アブソリュート・エゴ・レビュー

書籍、映画、音楽、その他もろもろの極私的レビュー。未見の人の参考になればいいなあ。

星からおちた小さな人

2007-08-07 21:12:20 | 
『星からおちた小さな人』 佐藤さとる   ☆☆☆★

 コロボックル・シリーズ三作目。一作目の『だれも知らない小さな国』がせいたかさんの一人称、二作目の『豆つぶほどの小さないぬ』がコロボックル・クリノヒコの一人称だったのに対し、今度は三人称小説だ。内容的にも、ファンタジー色が濃厚だった一作目、新聞社設立とマメイヌ捜索を軸にコロボックル小国の紹介篇的だった二作目に比べ、今回はいわばサスペンスもの。

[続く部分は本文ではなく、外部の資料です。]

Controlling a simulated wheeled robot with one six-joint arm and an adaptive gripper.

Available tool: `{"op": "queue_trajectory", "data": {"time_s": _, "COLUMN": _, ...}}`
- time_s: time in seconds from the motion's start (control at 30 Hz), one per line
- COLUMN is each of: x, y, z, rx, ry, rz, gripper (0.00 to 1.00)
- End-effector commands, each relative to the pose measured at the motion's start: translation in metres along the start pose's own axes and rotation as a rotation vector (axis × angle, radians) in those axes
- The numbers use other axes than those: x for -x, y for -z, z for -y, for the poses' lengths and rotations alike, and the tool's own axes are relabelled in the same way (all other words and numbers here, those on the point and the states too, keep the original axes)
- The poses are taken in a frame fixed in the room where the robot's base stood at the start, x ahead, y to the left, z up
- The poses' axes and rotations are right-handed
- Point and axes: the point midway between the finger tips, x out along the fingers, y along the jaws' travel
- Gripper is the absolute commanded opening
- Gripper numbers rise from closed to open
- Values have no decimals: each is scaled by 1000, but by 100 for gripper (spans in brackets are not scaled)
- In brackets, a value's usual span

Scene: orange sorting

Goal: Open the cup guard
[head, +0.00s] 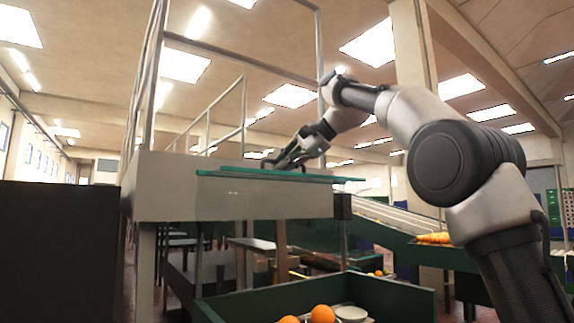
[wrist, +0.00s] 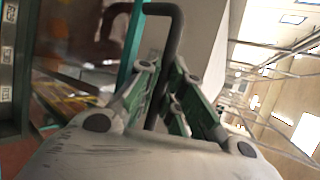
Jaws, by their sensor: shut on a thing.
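The cup guard (head: 240,177) is a teal see-through panel, seen nearly edge-on and roughly level along the top front of a pale box-like frame. In the wrist view its teal edge (wrist: 128,62) runs beside the handle. The dark bent handle (wrist: 177,32) passes between the fingers of my gripper (wrist: 170,92), which is shut on it. In the head view my gripper (head: 283,159) is at the panel's upper side, small and partly merged with the dark handle.
Below the guard stands a green-walled bin (head: 395,296) with oranges (head: 322,314) and a pale round dish (head: 351,313). A sloping conveyor (head: 385,217) and more oranges (head: 433,238) are at right. Metal railings (head: 243,115) rise above the pale frame (head: 225,200). A dark block (head: 60,250) fills the lower left.

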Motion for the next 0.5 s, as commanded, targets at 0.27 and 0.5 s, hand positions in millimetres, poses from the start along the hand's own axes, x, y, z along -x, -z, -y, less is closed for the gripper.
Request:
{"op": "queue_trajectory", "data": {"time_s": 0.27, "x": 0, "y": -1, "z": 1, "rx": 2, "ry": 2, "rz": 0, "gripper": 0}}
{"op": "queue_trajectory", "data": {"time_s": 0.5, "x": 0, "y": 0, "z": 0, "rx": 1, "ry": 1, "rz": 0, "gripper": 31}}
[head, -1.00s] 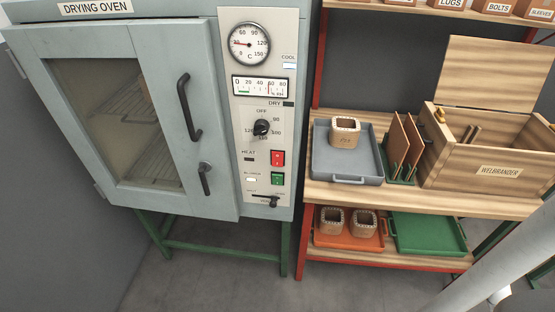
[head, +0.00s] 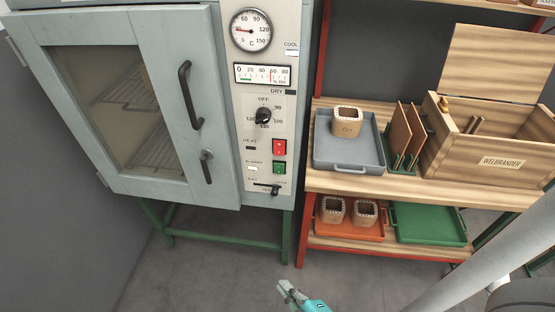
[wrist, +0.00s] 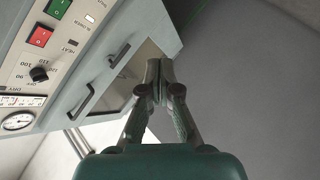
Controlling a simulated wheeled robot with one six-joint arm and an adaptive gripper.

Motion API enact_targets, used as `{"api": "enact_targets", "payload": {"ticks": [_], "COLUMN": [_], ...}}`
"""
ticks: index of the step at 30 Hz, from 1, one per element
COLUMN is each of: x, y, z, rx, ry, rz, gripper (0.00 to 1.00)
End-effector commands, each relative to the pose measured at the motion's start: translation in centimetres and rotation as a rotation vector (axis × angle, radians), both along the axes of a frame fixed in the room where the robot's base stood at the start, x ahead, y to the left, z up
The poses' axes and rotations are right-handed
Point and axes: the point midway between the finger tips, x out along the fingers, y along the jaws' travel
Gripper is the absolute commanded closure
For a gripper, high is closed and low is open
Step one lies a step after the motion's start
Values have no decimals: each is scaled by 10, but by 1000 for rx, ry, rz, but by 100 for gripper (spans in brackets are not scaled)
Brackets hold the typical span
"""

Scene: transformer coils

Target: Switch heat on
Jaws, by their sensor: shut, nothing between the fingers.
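The drying oven (head: 120,100) stands at the left with its door shut; its control panel also shows tilted in the wrist view (wrist: 60,60). The red heat switch (head: 279,147) sits above the green blower switch (head: 279,167). The heat lamp (head: 251,148) beside the red switch looks dark. The blower lamp (head: 252,168) is lit white. A black dial knob (head: 263,116) is above the switches. My gripper (head: 287,290) is low in front of the oven, well apart from the panel. In the wrist view my gripper (wrist: 160,68) is shut and empty.
A wooden shelf rack (head: 335,181) stands right of the oven, with a grey tray (head: 350,168), a wooden box (head: 490,150), an orange tray (head: 325,229) and a green tray (head: 428,222). The floor (head: 215,275) before the oven is clear.

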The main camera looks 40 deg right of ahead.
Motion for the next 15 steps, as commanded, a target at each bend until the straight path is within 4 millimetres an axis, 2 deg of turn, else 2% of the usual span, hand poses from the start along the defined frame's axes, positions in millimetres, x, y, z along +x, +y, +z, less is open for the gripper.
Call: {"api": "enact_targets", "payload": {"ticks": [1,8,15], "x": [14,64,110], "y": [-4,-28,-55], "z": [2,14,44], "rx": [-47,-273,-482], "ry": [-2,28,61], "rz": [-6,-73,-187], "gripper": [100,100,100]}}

人間に捕まってしまったコロボックルの救出劇だ。

 というわけで、前二作と比べてプロットの進行が直線的でスリリングだ。飛行機械のテスト中にサクランボ技師がもずに襲われ、それを助けてもずに体当たりしたテスト・パイロットであるミツバチ坊やが墜落、行方不明となる。コロボックル達はただちに捜索を開始、やがて人間の少年にミツバチ坊やが捕まってしまったことを知る。ミチバチ坊やは足を痛めて動き回ることができない。コロボックル達は果たしてミツバチ坊やを救出することができるだろうか?

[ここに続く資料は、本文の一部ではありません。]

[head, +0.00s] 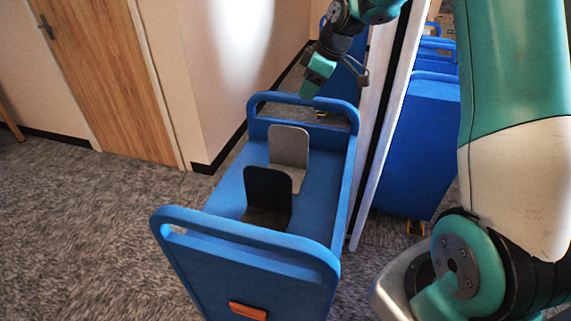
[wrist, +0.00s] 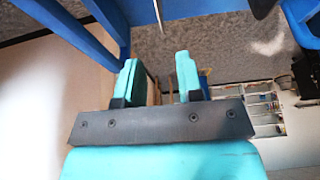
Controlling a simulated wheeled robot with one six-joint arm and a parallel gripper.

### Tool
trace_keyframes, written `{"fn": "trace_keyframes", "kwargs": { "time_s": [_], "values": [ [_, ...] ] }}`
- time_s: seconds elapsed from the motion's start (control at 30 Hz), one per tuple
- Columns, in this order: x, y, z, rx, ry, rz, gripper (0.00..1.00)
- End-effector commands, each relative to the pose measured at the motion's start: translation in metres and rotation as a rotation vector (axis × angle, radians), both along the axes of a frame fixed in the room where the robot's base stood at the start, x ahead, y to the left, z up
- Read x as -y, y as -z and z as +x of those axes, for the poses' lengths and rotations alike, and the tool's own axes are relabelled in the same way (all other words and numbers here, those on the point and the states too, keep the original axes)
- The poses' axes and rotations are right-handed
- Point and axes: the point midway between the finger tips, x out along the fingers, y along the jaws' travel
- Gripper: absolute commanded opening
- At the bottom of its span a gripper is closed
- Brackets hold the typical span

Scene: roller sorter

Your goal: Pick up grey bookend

 コロボックルには掟がある。「なんじが不幸にして人にとらえられたるとき、なんじはこの世にただ一人となるべし」つまり仲間のことを絶対に知られてはならないし、仲間達の助けを期待してもいけない。人間に捕まったコロボックルは絶対的に孤独となる。

 この捜索から発見、そして救出の試みまでの展開はまさにアクション・サスペンスだ。読者はハラハラしながら読み進めることになる。ミツバチ坊やを発見し、鉛筆削りの中から助け出せばもう大丈夫、と先が見えたところで突然少年がミツバチ坊やを空き缶の中に入れてしまい、作業は振り出しに戻る、というか更に難しくなる。また、少年は知り合いの中学生にミツバチ坊やを見せて意見を聞こうとする。一難去ってまた一難。コロボックル達はうまいこと中学生に見られるのを防ぐが、その方法が面白い。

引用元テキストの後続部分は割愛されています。